Indah menjelaskan bahwa ia pengarang yang
menggunakan outline atau draft kasar yang akan ia sodorkan pada editor yang
mengontaknya. Jika sang editor menyukainya, barulah Indah mengerjakan pengarangan
novelnya. Sampai di sini saya berdecak kagum. Bagaimana dengan
deadline? Apakah Indah tak takut ‘gagal’ mengembangkan outline sehingga gagal
pula memenuhi target dari editor itu? Indah
menjelaskan, outline membantunya menulis dengan lebih cepat. Oleh karenanya, ia
selalu berusaha untuk membuat satu outline yang lengkap, termasuk detail apa yang dia inginkan di bab tertentu. Meski kadang ada
sedikit perubahan, hal itu menghemat banyak waktu.

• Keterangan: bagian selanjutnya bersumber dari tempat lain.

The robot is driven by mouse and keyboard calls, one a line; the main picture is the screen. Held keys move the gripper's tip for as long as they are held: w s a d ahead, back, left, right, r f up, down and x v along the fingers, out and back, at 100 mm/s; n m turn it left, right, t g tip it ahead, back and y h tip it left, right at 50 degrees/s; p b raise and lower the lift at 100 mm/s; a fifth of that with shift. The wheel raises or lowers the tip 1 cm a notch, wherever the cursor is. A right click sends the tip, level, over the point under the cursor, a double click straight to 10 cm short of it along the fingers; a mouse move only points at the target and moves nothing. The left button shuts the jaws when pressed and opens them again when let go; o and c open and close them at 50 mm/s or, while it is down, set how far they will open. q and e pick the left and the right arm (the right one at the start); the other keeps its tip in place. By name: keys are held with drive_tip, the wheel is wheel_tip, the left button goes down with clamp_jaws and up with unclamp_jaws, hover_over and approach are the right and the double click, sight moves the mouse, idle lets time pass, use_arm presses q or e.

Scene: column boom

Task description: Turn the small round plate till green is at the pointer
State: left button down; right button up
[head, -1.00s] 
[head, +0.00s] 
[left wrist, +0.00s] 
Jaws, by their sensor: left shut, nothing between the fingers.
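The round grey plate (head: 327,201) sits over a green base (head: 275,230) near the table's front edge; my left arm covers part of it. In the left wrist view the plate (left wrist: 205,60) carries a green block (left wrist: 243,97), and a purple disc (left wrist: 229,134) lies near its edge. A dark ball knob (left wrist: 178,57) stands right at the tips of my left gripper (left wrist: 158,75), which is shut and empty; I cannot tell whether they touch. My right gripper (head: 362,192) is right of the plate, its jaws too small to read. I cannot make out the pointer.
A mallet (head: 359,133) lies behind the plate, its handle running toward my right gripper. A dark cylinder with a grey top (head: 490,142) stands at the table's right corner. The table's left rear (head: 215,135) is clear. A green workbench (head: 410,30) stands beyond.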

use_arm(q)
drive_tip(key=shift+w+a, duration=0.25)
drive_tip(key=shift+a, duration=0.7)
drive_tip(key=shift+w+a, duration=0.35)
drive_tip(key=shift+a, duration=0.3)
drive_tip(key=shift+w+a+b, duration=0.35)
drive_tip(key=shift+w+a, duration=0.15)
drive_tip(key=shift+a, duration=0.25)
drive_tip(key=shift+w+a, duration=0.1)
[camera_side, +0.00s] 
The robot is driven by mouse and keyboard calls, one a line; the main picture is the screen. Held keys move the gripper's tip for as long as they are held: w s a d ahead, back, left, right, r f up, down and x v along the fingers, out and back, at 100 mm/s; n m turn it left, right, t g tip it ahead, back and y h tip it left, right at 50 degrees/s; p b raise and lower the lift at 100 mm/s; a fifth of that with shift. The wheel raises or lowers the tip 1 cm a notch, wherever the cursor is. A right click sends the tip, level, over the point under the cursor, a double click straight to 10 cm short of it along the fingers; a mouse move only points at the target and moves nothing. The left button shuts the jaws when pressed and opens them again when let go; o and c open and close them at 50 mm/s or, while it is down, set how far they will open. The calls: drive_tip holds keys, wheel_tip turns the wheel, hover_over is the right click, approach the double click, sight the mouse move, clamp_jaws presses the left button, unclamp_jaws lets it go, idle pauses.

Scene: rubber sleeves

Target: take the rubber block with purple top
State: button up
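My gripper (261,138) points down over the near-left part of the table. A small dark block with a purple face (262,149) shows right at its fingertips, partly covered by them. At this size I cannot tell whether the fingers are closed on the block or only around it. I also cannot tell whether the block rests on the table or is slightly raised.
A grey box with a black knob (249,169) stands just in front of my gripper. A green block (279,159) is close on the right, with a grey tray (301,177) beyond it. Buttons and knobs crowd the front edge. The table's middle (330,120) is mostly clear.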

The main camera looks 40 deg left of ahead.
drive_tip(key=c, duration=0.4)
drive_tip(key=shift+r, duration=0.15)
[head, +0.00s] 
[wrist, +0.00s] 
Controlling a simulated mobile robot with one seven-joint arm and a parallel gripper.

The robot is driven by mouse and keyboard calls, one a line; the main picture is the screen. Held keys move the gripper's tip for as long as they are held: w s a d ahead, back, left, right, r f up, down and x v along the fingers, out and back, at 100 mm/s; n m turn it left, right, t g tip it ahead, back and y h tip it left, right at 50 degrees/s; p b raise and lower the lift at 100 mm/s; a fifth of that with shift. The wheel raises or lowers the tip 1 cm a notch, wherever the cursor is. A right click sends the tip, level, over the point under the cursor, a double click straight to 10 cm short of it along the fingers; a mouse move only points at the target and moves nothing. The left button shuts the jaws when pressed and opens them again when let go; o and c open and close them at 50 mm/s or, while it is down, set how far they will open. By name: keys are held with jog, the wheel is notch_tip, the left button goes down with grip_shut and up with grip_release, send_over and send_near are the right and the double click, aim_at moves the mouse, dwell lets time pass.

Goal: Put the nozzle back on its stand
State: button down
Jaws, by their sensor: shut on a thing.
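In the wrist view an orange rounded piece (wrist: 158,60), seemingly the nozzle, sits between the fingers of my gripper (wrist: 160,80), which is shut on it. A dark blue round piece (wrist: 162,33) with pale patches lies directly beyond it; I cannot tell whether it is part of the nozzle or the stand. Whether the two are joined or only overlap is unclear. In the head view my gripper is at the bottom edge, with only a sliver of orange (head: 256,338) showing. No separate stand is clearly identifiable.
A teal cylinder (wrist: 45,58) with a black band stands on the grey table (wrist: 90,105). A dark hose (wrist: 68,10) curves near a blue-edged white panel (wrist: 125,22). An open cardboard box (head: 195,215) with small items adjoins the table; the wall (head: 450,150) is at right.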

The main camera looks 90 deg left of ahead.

Secara umum, rata-rata Indah biasanya membutuhkan
waktu sekitar satu bulanan untuk menyelesaikan satu buah novel. Dan, dari
beberapa novelnya yang sudah terbit, Indah menyebutkan bahwa “Meragu” adalah
novel yang membutuhkan waktu pengarangan terlama. Novel itu baru selesai
sekitar dua tahun. Entah mengapa pada satu titik Indah tiba-tiba merasa tidak
bisa melanjutkan. Akhirnya ia biarkan dulu, padahal saat itu novel sudah 80%
rampung. Indah mengalihkan fokus ke naskah-naskah lain hingga Meragu
terlupakan. Sampai akhir tahun 2012 lalu ia memaksakan diri untuk
menyelesaikannya dan mengirimkannya ke penerbit.
Kemudian, satu
pertanyaan lain menyambung pertanyaan pertama saya, mengingat novel-novel Indah
terbit hampir berdekatan dan ia menyebutkan hanya perlu satu bulanan untuk
menyelesaikan naskah, apakah Indah tidak melakukan riset untuk memperkuat
naskahnya?
“Untuk hal di luar pengetahuan saya, riset adalah keharusan. Namun yang pasti, saya tidak mau menghabiskan waktu berlama-lama untuk riset. Kenapa? Karena saya sangat menghargai waktu. Jadi, saya berusaha memanfaatkan waktu seefisien mungkin,” Indah menerangkan.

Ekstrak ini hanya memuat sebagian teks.